C’est un exemple qui transcende les religions.
Puisse-t-il reposer en paix, la paix des braves, la paix des justes, la paix des pieux.

• Marie-Hélène Berne, pour l’Union des femmes réunionnaises

« Une des personnalités préférées des Français »

« Si mettre un préservatif est un péché, ne pas en mettre est un crime », c’est une phrase de l’Abbé Pierre qui montre en peu de mots la profonde détermination humaniste de cet homme d’Église... C’est son engagement aux côtés des plus démunis qui a fait de l’Abbé Pierre l’une des personnalités préférées des Français. Sa silhouette drapée dans une grande pèlerine, sa voix forte aux accents rocailleux nous étaient familières et le resteront longtemps. En février 1954, il lançait un vibrant appel pour les sans-abris, et depuis cette date, il a lutté sans relâche pour les exclus, les mal-logés, les abandonnés de la société.
Toute une vie au service des plus pauvres. Il avait écrit : « La mort n’est pas une fin mais un renouveau ». Nous pensons à lui avec beaucoup de respect et d’affection, et nous savons qu’un homme tel que lui vivra longuement dans la mémoire collective.

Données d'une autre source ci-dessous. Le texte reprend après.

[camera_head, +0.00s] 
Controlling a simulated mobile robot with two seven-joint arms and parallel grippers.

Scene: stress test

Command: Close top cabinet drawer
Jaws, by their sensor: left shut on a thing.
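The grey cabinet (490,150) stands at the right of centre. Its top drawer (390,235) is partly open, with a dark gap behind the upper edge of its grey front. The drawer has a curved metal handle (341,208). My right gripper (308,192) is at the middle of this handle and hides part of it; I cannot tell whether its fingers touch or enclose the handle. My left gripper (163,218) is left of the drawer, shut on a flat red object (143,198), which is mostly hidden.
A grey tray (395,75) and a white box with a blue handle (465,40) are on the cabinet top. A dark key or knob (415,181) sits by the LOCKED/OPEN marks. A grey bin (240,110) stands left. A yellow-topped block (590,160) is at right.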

• Maryse Dache, Présidente du Comité des Chômeurs et des Mal logés du Port

Un combat à perpétuer

Elle apprend la disparition de l’Abbé Pierre en écoutant la radio. Elle a suivi tous ses combats pour les défavorisés de l’humanité à l’écoute ou à la lecture des médias. Selon elle « son action a débouché sur la création de structures d’accueil pour les plus nécessiteux. Elle a donc révélé au monde entier les conditions de vie difficiles des couches populaires ». Elle compare sa lutte à celle de Mère Thérésa. Elle aussi nous a quittés ! Il incarne pour elle l’alliance « de la force et de la sagesse avec toujours des paroles justes ». Depuis l’âge de 18 ans, il a fait le choix de « défendre les plus démunis ». Un combat à perpétuer avec l’entrée en scène de la jeunesse réunionnaise !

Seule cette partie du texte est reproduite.